## WRITTEN PROBLEM
Using the records below, locate all lines containing "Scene" and return them.
* begin SUPPLIED INFORMATION *
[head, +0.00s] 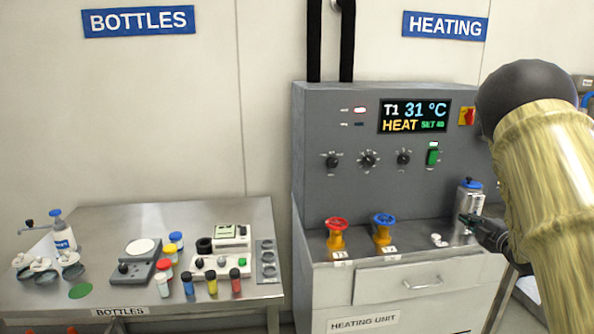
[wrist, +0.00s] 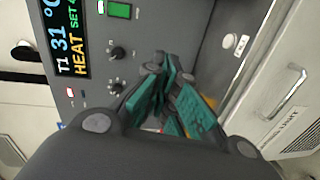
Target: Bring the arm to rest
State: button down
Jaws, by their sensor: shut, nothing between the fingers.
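My arm reaches in from the right of the head view, with a tan sleeve and a dark joint. My gripper (head: 468,220) is in front of the right end of the heating unit (head: 325,130), pointing left. It overlaps the lower part of a silver canister with a blue cap (head: 470,194); I cannot tell whether they touch. In the wrist view my gripper (wrist: 172,98) shows its teal finger pads close together, with nothing seen held. The unit's front panel lies beyond them.
The unit's display (head: 414,115) reads T1 31 °C, HEAT, SET 40. A red valve wheel (head: 337,224) and a blue valve wheel (head: 384,220) stand on its ledge, left of my gripper. The bottles table (head: 180,215) at left holds vials, a scale and dishes.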

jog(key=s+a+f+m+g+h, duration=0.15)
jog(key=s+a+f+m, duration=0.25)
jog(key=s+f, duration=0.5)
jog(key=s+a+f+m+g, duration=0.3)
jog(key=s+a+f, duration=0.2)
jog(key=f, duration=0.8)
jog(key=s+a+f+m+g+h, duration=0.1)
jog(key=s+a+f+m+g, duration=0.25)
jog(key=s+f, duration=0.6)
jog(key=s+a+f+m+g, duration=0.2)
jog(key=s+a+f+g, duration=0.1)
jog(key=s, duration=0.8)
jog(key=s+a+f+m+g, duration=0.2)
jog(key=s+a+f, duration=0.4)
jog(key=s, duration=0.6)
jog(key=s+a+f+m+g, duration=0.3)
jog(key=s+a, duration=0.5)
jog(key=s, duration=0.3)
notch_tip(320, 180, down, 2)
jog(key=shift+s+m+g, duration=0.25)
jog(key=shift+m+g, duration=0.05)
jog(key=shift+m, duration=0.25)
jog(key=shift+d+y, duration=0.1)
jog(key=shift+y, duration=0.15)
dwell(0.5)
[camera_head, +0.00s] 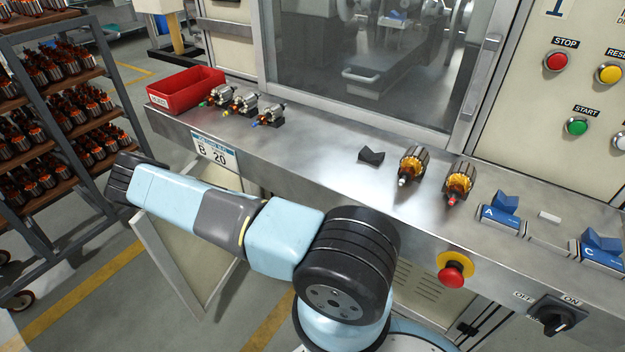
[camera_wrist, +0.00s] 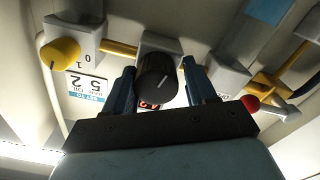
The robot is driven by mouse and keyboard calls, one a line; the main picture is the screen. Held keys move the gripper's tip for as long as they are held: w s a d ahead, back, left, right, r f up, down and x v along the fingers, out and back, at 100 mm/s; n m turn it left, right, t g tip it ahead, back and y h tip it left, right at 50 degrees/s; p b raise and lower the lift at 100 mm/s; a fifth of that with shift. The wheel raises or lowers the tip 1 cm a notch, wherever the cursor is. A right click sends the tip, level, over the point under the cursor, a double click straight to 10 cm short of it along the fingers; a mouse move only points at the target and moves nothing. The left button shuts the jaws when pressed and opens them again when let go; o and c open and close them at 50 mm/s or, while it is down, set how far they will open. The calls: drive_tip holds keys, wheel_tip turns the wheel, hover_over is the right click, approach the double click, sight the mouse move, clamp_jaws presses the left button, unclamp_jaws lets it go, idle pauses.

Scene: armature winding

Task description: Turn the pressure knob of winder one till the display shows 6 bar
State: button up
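In the wrist view a black round knob (camera_wrist: 157,80) with a white pointer line sits on a grey block, between the two blue fingers of my gripper (camera_wrist: 159,66). The fingers are apart, one on each side of the knob, with a narrow gap showing on both sides. A small display with red digits (camera_wrist: 150,106) shows just below the knob, partly hidden by it and my gripper; I cannot read its value. A white and blue label (camera_wrist: 87,88) appears upside down at its left. In the head view my gripper and the knob are out of sight.
In the wrist view a yellow knob (camera_wrist: 60,53) marked 0 and 1 is on the left, and a red knob (camera_wrist: 250,103) is on the right. In the head view the steel bench (camera_head: 310,150) holds a red bin (camera_head: 186,90) and several armatures. A rack (camera_head: 60,130) stands left.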

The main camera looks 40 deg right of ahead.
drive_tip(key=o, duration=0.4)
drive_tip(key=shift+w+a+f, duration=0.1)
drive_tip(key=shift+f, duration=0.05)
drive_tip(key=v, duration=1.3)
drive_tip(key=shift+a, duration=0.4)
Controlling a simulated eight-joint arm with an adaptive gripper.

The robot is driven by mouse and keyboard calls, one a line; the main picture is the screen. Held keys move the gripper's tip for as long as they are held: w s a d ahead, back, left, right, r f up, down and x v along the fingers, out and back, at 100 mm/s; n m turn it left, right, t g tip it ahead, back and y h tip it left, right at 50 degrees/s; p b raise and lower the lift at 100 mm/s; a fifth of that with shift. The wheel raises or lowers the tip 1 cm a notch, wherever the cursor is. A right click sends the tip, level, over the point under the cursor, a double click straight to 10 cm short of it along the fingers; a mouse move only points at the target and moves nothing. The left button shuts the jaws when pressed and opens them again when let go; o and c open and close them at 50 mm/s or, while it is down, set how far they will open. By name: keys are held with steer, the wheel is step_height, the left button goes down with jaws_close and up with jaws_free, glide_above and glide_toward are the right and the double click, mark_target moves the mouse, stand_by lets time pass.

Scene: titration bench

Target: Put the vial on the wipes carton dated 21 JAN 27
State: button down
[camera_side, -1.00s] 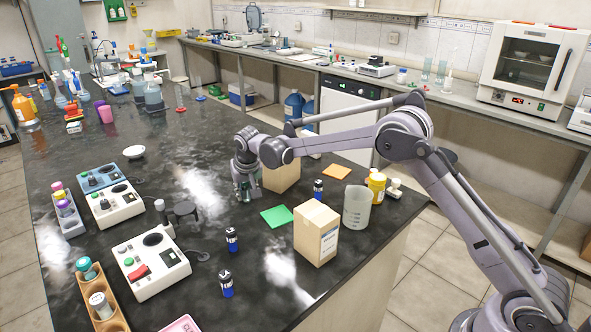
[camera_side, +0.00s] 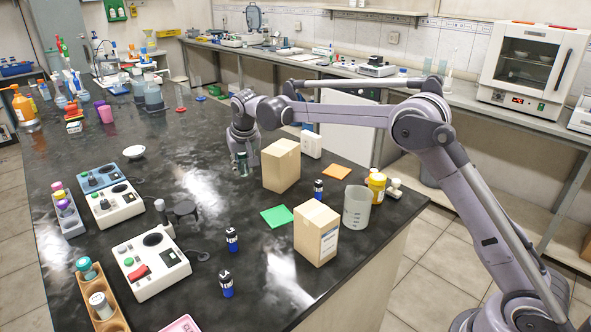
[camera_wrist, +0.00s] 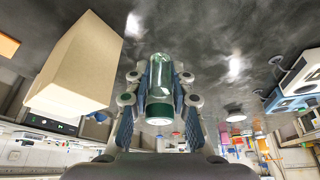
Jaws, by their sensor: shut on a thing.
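My gripper (camera_side: 243,160) is shut on a green glass vial (camera_wrist: 160,88), seen between the two fingers in the wrist view. The vial also shows below my gripper in the side view (camera_side: 243,170); its clearance above the bench is hard to tell. One tan carton (camera_side: 281,166) stands just right of my gripper and shows large at the left in the wrist view (camera_wrist: 82,65). Another tan carton (camera_side: 316,233) stands nearer the camera, with a pale label on its right face. No date is readable on either carton.
A green square (camera_side: 277,216) lies between the cartons. A beaker (camera_side: 357,208), a yellow jar (camera_side: 376,186), a white box (camera_side: 311,144) and small blue vials (camera_side: 231,239) stand around. Instruments (camera_side: 152,262) line the left.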

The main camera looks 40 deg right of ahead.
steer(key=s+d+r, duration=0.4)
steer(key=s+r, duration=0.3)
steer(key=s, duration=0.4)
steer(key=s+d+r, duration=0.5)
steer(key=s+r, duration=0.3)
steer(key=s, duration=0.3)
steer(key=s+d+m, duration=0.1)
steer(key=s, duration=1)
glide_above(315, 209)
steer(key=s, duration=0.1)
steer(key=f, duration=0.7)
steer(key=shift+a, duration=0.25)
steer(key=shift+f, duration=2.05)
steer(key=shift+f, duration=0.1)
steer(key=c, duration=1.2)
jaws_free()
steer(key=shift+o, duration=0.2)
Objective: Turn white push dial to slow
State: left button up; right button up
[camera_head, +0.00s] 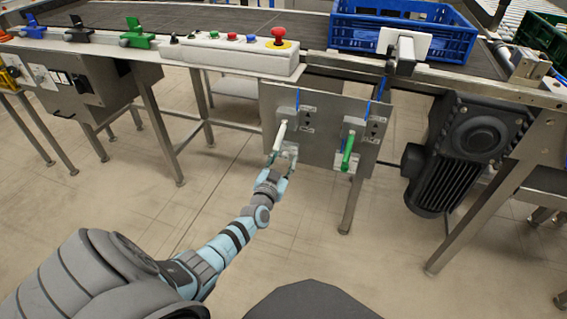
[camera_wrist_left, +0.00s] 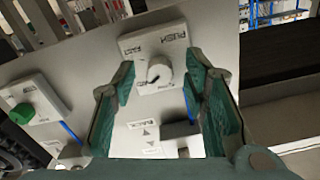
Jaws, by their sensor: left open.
* end SUPPLIED INFORMATION *
## WRITTEN REPLY
Scene: armature winding
Scene: titration bench

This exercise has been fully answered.